Robot episode data
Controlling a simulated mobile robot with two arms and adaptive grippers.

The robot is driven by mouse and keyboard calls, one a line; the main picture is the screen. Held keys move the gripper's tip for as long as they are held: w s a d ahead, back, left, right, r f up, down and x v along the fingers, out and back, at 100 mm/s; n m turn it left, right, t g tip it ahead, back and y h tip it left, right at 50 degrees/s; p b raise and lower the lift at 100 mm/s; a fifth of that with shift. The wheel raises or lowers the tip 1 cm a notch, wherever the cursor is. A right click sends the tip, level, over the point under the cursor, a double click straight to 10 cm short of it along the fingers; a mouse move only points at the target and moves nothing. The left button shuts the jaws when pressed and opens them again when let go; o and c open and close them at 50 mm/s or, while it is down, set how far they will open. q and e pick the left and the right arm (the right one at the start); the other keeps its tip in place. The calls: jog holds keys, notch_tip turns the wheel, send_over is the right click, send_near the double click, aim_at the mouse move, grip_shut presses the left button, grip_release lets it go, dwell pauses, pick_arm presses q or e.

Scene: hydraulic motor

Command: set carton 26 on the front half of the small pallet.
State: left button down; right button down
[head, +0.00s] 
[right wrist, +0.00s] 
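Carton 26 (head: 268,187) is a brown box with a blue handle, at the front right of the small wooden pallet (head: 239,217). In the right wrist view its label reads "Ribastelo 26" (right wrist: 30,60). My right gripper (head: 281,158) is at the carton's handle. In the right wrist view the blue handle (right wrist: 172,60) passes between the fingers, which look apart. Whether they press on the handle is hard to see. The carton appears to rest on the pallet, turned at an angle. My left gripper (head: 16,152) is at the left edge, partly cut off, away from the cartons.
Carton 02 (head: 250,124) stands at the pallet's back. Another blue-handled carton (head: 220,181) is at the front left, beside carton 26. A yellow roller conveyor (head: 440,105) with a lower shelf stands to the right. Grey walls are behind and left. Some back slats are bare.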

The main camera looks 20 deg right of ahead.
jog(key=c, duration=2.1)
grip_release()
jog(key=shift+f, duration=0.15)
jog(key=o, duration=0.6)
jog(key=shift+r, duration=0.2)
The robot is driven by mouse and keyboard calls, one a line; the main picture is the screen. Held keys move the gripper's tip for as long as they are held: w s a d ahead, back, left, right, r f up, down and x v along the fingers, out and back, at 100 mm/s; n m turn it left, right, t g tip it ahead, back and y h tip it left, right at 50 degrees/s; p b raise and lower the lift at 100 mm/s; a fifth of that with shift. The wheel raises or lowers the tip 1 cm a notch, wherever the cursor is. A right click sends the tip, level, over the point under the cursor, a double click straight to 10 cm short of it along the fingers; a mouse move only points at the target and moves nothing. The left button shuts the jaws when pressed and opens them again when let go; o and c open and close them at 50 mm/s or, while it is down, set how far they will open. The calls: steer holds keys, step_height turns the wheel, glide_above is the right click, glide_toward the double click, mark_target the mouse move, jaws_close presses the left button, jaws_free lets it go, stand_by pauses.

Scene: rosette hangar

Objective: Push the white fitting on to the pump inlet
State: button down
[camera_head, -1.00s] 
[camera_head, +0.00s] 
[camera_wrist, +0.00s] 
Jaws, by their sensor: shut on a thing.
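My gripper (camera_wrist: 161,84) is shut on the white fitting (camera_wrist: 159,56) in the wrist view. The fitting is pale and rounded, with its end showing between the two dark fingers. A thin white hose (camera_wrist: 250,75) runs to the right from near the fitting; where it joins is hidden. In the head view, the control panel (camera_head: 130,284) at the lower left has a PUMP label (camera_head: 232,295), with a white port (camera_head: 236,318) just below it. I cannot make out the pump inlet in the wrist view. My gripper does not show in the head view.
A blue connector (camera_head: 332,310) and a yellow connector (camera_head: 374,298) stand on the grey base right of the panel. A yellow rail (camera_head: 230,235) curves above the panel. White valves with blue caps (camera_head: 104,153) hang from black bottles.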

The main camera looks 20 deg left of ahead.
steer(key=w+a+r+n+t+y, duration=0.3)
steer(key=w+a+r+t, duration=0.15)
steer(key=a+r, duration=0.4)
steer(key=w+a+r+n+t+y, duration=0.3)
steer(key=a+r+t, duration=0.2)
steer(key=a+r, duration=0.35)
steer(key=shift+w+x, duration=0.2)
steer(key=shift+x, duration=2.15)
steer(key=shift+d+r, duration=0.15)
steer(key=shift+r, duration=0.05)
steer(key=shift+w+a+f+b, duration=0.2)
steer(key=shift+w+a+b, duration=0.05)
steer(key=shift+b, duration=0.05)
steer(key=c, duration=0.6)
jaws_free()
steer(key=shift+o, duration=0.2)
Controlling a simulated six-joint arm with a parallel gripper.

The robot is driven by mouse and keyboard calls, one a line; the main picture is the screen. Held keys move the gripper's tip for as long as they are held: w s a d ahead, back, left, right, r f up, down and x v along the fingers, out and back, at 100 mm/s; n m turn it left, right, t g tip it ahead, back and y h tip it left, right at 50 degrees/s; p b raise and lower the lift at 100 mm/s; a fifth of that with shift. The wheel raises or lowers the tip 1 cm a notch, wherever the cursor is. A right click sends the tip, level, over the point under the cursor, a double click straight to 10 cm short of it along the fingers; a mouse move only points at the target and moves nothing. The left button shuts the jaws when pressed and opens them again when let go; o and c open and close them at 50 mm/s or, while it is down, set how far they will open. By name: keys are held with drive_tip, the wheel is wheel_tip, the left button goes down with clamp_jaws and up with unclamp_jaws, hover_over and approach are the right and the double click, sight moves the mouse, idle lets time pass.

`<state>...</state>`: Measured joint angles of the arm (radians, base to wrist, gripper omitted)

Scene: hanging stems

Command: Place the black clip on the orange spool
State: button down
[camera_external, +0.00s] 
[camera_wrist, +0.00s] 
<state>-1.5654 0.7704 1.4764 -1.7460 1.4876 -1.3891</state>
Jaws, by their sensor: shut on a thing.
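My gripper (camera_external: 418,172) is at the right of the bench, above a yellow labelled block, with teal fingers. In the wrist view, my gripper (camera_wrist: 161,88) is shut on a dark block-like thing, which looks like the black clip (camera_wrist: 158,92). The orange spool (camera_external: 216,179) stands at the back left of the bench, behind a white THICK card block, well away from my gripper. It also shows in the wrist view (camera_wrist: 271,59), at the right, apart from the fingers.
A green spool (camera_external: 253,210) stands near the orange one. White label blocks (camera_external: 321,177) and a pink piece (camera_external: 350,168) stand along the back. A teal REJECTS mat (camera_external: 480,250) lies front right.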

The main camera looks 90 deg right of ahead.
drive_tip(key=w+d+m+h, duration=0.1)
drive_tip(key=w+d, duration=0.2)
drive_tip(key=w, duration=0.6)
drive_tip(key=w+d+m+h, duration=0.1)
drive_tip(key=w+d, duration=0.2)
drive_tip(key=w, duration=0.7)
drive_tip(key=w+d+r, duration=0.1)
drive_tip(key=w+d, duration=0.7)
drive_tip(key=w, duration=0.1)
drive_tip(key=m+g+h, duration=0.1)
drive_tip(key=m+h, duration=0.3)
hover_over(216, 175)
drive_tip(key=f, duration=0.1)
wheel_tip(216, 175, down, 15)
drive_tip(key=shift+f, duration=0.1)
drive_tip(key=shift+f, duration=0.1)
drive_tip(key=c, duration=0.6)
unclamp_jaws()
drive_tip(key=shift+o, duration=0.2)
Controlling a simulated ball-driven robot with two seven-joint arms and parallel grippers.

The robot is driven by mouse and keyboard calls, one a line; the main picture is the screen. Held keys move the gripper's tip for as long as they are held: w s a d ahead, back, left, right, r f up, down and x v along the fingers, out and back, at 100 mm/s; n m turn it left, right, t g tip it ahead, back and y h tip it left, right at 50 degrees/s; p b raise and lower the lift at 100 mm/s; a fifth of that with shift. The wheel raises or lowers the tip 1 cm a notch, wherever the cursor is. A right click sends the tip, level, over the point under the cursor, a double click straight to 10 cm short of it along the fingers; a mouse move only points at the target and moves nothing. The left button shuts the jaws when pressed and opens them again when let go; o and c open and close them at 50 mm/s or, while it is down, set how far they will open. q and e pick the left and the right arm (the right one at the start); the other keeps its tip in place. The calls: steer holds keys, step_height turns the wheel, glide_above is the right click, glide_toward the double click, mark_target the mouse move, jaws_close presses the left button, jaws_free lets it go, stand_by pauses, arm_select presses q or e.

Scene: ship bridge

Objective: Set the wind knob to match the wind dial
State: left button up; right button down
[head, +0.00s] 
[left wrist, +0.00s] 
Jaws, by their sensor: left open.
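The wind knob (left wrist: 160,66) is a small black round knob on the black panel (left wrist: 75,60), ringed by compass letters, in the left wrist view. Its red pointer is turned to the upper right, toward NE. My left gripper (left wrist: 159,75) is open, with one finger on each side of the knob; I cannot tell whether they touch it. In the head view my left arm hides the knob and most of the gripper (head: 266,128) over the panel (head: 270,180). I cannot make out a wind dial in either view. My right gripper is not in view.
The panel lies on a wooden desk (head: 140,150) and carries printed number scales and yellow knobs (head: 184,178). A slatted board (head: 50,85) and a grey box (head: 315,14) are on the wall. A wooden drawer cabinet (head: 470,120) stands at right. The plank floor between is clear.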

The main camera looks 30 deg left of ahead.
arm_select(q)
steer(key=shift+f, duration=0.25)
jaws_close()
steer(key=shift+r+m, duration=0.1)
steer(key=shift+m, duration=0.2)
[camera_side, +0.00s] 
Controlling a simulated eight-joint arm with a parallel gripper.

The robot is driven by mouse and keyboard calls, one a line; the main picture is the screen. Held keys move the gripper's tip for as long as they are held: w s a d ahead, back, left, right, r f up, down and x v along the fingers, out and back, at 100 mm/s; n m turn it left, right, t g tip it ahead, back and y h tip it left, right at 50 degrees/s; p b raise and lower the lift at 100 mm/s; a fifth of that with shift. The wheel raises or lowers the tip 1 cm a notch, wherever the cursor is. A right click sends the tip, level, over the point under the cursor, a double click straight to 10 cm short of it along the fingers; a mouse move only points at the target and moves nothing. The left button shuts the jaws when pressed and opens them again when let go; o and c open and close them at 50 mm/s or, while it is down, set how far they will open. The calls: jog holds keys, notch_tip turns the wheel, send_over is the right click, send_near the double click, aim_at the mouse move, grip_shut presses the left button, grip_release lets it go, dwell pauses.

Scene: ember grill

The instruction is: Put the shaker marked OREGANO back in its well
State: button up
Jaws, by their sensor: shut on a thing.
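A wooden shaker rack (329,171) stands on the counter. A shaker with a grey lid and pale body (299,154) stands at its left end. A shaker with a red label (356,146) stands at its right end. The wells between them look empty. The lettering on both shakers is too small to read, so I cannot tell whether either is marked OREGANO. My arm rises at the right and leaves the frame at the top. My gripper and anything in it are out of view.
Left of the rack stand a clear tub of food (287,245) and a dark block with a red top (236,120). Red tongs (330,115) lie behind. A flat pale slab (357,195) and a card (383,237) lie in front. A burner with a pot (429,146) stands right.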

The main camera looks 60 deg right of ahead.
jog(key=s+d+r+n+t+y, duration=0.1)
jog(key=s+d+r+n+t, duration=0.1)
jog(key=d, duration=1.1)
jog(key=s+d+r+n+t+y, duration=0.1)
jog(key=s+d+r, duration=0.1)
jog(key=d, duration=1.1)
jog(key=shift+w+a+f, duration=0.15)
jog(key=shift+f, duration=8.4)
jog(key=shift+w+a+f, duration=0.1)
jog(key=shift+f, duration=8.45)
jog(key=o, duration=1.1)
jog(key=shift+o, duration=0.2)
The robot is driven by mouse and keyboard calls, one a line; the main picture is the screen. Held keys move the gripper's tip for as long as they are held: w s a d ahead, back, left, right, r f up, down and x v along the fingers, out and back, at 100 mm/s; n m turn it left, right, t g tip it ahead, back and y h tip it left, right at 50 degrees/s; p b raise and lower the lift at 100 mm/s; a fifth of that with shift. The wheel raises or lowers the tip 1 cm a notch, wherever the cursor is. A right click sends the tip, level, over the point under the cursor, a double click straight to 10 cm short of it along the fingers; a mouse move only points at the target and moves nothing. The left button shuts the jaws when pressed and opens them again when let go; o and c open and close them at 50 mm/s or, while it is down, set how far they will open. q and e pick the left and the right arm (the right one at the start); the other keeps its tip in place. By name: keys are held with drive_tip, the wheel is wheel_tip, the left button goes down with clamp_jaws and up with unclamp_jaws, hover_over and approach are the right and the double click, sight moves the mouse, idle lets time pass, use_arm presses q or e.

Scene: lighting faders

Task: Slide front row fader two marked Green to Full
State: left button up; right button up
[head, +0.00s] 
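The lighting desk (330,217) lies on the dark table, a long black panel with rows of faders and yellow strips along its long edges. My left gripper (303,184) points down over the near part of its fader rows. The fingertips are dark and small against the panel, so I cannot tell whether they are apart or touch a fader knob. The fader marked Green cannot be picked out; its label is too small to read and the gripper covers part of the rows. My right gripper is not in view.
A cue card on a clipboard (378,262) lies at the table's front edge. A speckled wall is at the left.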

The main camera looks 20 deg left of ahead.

What to do
Your answer should be a single number: how many lines in the data above include "Controlling"?

Worked solution
4